Administración Pública y buena fe

Administración Pública y buena fe

EDUARDO JORGE PRATS
Habrá que averiguar qué afirman los registros de la lengua y de su uso popular. Pero somos unos de los pocos países, quizás el único, en donde a una persona que actúa con malicia, con deslealtad, se le llama «mala fe»: «fulano es un mala fe» (podría escribirse pegado como «malaleche»). También se dice «no seas mala fe».

La mala fe se ha personificado en Santo Domingo porque nos acompaña desde 1492: desde que nuestro profesor de historia nos enseña en primaria las hazañas del descubrimiento y la conquista, queda en nuestro corazón la sensación de que, con sus espejitos y sus enrevesadas leyes de Indias, el español engañó de algún modo al inocente aborigen. Y si uno termina de leer el libro sobre las devastaciones de Osorio de Peña Batlle o cualquier historia sobre la Era de Trujillo, no le queda duda a nadie que solo con artimañas que confundieran al ciudadano pudo el gobernador de la isla en 1604 arrasar con los pueblos de la banda Norte y al Jefe gobernar por 30 años.

La mala fe ha rodeado la vida de los dominicanos en toda su historia. Y precisamente la construcción de un Estado de Derecho pasa por asentar el principio general de la buena fe en la actividad de la Administración Pública. Aunque, como bien ha dicho González Pérez citando a Hernández Gil, «intentar definir la buena fe es tan insólito como intentar la definición de la buena conducta, la moral o el orden público», podríamos decir que ésta, en el plano administrativo, significa sencillamente que el Estado no le exigirá al ciudadano más que lo que razonablemente pueda cumplir, que la Administración no adoptará una conducta confusa que más tarde permita a ésta eludir o tergiversar sus obligaciones, que el administrado puede confiar en que la Administración adoptará un comportamiento leal, y que ésta no puede verse beneficiada por el incumplimiento de su obligación de resolver expresamente en plazo las solicitudes de los ciudadanos.

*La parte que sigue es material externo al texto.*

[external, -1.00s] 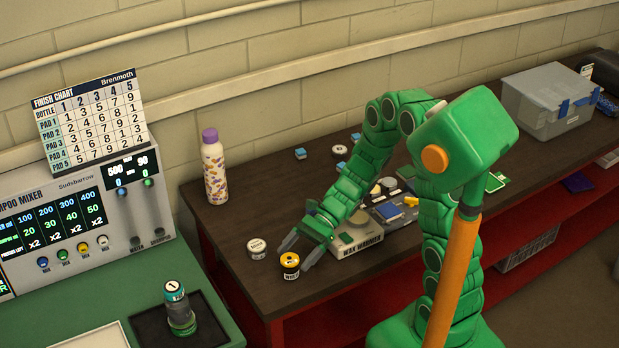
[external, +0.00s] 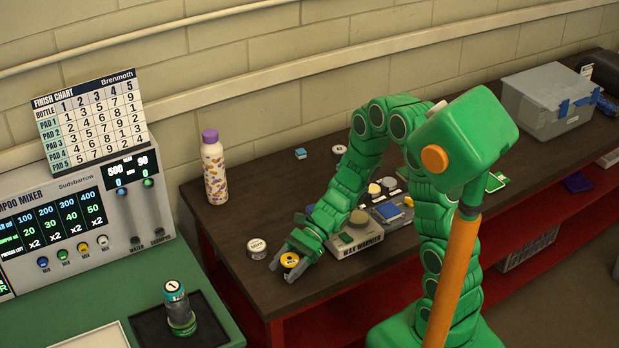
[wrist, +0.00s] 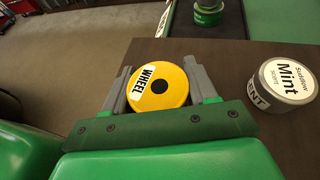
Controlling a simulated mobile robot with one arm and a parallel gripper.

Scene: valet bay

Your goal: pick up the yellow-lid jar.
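The yellow-lid jar (external: 290,260) stands on the dark workbench near its front left corner. In the wrist view its round yellow lid (wrist: 160,88) carries a white "WHEEL" label and a dark centre dot. My gripper (external: 284,268) is down around the jar with one grey finger on each side. In the wrist view my gripper (wrist: 160,90) is open, the left finger close to the lid and the right finger near its other edge. I cannot tell whether either finger touches. The jar's lower body is mostly hidden.
A white-lid Mint jar (external: 257,248) stands close beside the gripper, and also shows in the wrist view (wrist: 287,82). The wax warmer (external: 352,246) is just right of my gripper. A purple-capped bottle (external: 214,170) stands farther back. The bench between them is clear.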

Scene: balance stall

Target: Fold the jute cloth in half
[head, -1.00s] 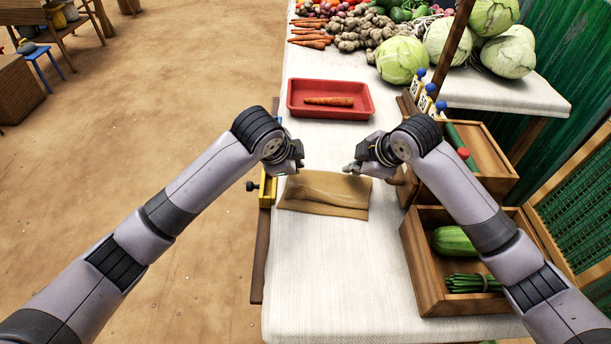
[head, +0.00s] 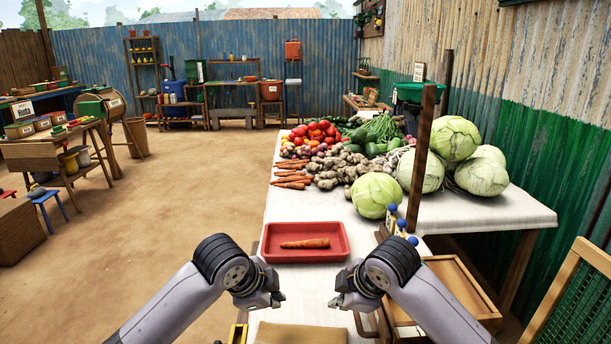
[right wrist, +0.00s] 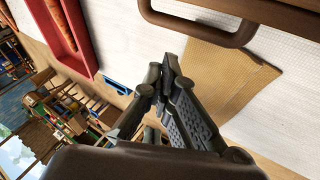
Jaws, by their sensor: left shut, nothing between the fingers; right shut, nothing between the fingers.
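The tan jute cloth (head: 300,334) lies on the white-covered table, and only its far part shows at the bottom edge of the head view. More of it shows in the right wrist view (right wrist: 225,85), lying flat; I cannot tell from this how its layers meet. My left gripper (head: 280,299) is shut and empty, above the table beyond the cloth's far left side. My right gripper (head: 334,302) is shut and empty, to the right of it, apart from the cloth. Its fingers (right wrist: 163,75) also show in its wrist view.
A red tray (head: 337,256) with a carrot (head: 305,243) stands beyond my grippers. A wooden box (head: 460,290) is at the right. A brown handle (right wrist: 205,32) lies near the cloth. Cabbages (head: 376,195) and other vegetables fill the far table. A wooden post (head: 421,160) rises there.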

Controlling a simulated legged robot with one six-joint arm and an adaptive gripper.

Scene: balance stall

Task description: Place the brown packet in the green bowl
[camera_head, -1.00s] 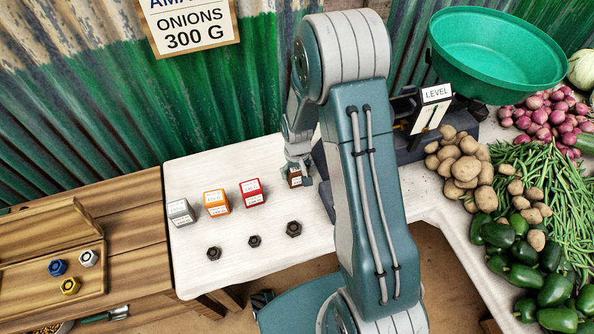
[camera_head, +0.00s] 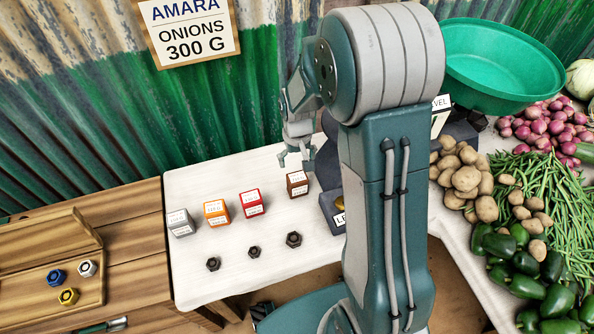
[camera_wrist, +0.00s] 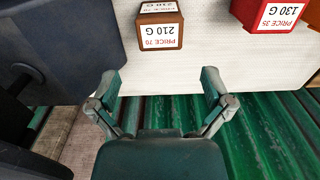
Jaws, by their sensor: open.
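The brown packet (camera_head: 297,184), a small box with a white label, stands on the white table at the right end of the row of packets. In the wrist view the brown packet (camera_wrist: 161,28) reads 210 G and lies ahead of the fingers, apart from them. My gripper (camera_head: 297,160) is open and empty, above and behind the packet; its two spread fingers (camera_wrist: 161,88) also show in the wrist view. The green bowl (camera_head: 500,62) sits at the upper right, partly hidden by my arm, and looks empty.
Red (camera_head: 251,203), orange (camera_head: 216,213) and grey (camera_head: 180,223) packets stand to the left. Several dark hex weights (camera_head: 253,252) lie in front. The balance's dark base (camera_head: 329,205) is right of the brown packet. Potatoes (camera_head: 466,180) and other vegetables fill the right.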

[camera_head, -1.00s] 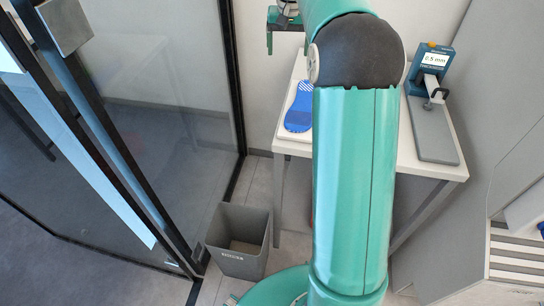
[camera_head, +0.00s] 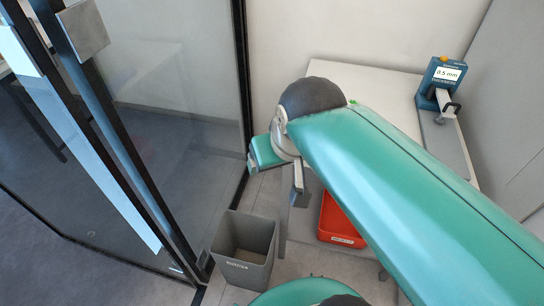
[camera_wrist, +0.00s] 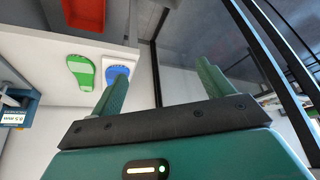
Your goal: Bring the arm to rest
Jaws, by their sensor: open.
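My gripper (camera_wrist: 163,85) is open in the wrist view, with its two green fingers apart and nothing between them. Beyond the left finger, a green insole (camera_wrist: 80,72) and a blue insole (camera_wrist: 117,73) lie side by side on the white table; the blue one is on a white tray, and the finger tip partly overlaps the tray in the picture. In the head view my arm stretches from the lower right to the dark elbow over the table (camera_head: 375,80) and hides the insoles.
A blue gauge (camera_head: 442,75) reading 0.5 mm stands at the table's back right. A red crate (camera_head: 342,222) sits low under the table. A grey bin (camera_head: 243,248) stands on the floor left of it. A glass door (camera_head: 165,110) with a black frame fills the left side.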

La buena fe, para utilizar las palabras de Sainz Moreno, «protege un bien, el valor ético social de la confianza jurídicamente válida frente a cualquier lesión objetiva que pueda sufrir, haya sido o no maliciosamente causada. Un acto es contrario a la buena fe cuando produce una lesión, cualquiera que sea la intención del causante». La buena fe está vinculada con la doctrina de los actos propios y con el principio de la confianza legítima derivado del principio constitucional de la seguridad jurídica. Como bien afirma el Tribunal Supremo español, «dicho principio implica la exigencia de un deber de comportamiento que consiste en la necesidad de observar de cara al futuro la conducta que los actos anteriores hacían prever y aceptar las consecuencias vinculantes que se desprenden de los propios actos, constituyendo un supuesto de lesión a la confianza legítima de las partes venire contra factum propio» (STS, 22 de septiembre de 2003).

Son variados y cotidianos los casos en que el Estado viola el principio de la buena fe. Cuando firma un contrato con un particular y luego afirma que ese contrato viola un orden público que solo el Estado es garante, cuando confunde al ciudadano que piensa que determinado comportamiento es lícito confundido por el continuo precedente administrativo, cuando altera las reglas de una licitación pública ex post facto para beneficiar al adjudicatario final, cuando enreda al administrado en un proceso kafkiano, cuando niega la personalidad jurídica de un administrado a quien le ha reconocido capacidad en otro ámbito, cuando fija un plazo al administrado para cumplir un deber a sabiendas de que el plazo es tan corto que aquel no podrá cumplir la obligación, y cuando hace esto último con fines tributarios de cobrar una tasa mayor.

La buena fe exige funcionarios públicos que actúen con la lealtad, honestidad y confianza que esperamos los ciudadanos. Pero no solo con buenos funcionarios públicos se logra que la Administración actúe apegada a la buena fe. Se requieren sobre todo jueces que, como bien afirma González Pérez, «no sean cicateros a la hora de aplicar un principio consagrado» y se atrevan a domesticar el ogro del Estado mediante la censura de sus sentencias.